Entries supplied start

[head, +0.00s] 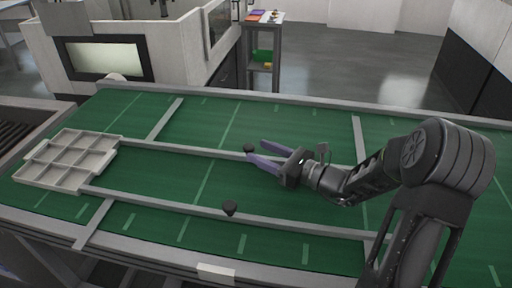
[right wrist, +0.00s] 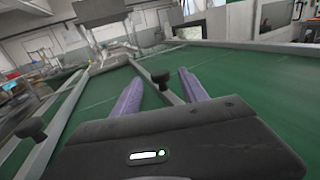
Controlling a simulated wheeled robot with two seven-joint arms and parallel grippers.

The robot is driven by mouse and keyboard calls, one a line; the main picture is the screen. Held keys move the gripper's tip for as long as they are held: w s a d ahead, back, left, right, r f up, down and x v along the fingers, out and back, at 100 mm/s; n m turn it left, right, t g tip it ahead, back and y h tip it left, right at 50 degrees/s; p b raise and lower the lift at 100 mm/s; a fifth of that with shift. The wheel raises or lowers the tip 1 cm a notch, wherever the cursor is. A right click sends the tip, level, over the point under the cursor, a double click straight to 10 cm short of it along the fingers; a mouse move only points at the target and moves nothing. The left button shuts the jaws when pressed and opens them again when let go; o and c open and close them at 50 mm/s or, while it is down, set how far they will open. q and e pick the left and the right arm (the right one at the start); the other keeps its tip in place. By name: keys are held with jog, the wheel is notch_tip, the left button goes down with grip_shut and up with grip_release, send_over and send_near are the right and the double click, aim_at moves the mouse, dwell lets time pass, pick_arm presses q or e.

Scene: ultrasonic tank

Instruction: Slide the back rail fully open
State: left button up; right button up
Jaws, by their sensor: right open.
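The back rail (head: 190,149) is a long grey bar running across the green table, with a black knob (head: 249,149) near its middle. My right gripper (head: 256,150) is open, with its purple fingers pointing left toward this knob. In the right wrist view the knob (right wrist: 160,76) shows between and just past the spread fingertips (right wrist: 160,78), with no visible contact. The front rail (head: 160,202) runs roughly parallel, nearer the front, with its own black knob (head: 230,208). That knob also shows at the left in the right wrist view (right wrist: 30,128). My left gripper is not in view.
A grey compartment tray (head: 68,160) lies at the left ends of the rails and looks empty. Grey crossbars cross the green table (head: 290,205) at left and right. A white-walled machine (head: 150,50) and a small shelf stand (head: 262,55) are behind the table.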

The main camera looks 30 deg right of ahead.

Entries supplied end
Entries supplied start

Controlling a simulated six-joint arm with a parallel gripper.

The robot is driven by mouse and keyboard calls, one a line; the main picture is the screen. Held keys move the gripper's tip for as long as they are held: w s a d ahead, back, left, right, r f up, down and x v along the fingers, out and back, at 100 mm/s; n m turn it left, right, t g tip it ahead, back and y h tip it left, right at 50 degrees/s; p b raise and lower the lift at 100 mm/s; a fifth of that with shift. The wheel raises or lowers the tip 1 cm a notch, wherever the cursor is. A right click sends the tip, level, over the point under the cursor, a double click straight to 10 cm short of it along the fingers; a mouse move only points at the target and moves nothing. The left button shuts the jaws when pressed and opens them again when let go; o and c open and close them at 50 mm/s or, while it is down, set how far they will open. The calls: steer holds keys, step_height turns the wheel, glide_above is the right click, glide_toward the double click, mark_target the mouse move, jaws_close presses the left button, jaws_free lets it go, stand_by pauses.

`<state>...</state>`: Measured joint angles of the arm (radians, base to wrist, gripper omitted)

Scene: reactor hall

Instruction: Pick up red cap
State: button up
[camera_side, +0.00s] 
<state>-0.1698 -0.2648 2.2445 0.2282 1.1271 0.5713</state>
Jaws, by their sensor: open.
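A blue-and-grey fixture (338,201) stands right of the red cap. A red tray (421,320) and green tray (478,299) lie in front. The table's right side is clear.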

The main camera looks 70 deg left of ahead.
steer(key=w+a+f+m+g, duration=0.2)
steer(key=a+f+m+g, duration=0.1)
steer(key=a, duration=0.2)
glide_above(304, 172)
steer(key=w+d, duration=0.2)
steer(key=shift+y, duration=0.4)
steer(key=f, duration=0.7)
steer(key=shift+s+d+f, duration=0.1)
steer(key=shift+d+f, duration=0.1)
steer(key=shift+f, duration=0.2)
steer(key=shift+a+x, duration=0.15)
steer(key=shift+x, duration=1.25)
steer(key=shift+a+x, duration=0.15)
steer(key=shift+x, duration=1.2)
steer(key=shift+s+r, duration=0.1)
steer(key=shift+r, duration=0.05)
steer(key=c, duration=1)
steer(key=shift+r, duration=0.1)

Entries supplied end

Task goal: Extract all lines from the data in which "simulated" is found.

Exercise output:
Controlling a simulated wheeled robot with two seven-joint arms and parallel grippers.
Controlling a simulated six-joint arm with a parallel gripper.

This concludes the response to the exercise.